* BEGIN *

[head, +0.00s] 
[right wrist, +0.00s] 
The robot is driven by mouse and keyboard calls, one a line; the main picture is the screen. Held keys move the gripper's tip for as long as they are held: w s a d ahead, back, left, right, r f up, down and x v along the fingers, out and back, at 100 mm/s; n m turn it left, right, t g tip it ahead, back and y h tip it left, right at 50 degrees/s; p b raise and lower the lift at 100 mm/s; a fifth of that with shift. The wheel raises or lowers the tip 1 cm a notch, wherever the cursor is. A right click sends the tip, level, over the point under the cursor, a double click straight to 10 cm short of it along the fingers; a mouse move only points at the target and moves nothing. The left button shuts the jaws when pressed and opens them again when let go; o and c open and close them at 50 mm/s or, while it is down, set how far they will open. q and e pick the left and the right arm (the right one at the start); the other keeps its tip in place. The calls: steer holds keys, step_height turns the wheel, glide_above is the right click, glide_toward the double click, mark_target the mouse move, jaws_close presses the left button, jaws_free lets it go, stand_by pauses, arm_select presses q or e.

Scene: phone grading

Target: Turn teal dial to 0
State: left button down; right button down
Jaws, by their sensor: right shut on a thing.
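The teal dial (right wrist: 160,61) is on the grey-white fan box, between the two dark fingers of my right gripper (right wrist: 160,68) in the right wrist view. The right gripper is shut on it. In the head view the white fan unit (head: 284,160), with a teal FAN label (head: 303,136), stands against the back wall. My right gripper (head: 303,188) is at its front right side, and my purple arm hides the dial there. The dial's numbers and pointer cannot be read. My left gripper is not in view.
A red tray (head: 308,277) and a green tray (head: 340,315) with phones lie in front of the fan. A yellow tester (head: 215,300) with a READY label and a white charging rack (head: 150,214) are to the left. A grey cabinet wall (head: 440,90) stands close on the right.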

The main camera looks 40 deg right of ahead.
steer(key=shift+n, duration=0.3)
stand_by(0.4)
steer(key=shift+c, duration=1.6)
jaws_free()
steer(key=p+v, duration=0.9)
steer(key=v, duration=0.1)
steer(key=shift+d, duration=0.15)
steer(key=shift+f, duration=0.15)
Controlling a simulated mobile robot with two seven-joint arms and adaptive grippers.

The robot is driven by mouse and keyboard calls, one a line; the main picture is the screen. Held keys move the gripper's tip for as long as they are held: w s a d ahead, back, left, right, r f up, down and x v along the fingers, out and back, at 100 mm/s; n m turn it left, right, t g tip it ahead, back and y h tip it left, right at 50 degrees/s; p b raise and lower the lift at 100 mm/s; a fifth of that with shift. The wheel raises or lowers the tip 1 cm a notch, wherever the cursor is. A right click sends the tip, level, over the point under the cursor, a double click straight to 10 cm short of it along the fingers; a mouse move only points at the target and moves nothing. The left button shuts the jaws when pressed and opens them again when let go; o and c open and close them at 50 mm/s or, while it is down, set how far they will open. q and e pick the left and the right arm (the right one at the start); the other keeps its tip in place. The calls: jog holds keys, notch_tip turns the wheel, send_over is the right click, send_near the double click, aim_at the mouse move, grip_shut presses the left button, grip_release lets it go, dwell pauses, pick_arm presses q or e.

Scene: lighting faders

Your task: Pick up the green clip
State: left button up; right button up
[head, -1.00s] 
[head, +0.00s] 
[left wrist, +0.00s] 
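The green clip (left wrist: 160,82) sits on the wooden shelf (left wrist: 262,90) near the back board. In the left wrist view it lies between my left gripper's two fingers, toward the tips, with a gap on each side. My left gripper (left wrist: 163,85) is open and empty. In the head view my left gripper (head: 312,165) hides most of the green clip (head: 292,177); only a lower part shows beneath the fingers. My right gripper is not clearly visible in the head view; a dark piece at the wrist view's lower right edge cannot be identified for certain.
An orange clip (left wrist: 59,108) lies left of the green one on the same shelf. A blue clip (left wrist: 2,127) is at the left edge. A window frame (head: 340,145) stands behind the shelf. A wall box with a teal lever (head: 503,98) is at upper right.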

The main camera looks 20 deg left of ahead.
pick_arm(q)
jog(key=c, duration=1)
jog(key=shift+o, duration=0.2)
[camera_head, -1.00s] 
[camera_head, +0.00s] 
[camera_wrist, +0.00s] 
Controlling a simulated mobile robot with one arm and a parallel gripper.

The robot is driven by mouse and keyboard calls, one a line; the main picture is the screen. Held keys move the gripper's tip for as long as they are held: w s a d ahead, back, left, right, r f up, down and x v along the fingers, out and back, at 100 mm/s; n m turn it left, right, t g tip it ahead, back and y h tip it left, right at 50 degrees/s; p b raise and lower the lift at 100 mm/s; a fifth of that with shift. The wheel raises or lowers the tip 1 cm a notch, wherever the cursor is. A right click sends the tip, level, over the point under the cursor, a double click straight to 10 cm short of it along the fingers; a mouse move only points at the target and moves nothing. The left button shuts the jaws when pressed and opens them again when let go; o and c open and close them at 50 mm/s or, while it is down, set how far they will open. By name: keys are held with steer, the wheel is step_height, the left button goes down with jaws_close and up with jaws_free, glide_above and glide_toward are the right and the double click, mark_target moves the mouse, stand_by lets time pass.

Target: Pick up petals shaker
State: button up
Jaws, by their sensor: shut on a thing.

* END *

Give only the number of lines in the listing above that include the string "State".

** Result below **
3